| Exercise details |
Copy out all of the data below with no alterations.

| Material |

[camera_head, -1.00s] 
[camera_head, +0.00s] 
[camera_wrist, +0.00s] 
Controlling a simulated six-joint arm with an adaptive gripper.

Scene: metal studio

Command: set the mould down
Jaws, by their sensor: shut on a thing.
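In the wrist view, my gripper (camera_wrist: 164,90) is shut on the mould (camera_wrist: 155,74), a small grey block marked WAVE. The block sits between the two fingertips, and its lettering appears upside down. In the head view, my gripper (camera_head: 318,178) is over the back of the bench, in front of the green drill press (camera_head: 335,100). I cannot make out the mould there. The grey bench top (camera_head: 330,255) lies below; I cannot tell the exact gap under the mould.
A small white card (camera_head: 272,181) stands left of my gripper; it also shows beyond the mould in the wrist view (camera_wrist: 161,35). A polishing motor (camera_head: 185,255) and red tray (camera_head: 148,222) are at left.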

| Reply to the exercise |
[camera_head, -1.00s] 
[camera_head, +0.00s] 
[camera_wrist, +0.00s] 
Controlling a simulated six-joint arm with an adaptive gripper.

Scene: metal studio

Command: set the mould down
Jaws, by their sensor: shut on a thing.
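In the wrist view, my gripper (camera_wrist: 164,90) is shut on the mould (camera_wrist: 155,74), a small grey block marked WAVE. The block sits between the two fingertips, and its lettering appears upside down. In the head view, my gripper (camera_head: 318,178) is over the back of the bench, in front of the green drill press (camera_head: 335,100). I cannot make out the mould there. The grey bench top (camera_head: 330,255) lies below; I cannot tell the exact gap under the mould.
A small white card (camera_head: 272,181) stands left of my gripper; it also shows beyond the mould in the wrist view (camera_wrist: 161,35). A polishing motor (camera_head: 185,255) and red tray (camera_head: 148,222) are at left.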

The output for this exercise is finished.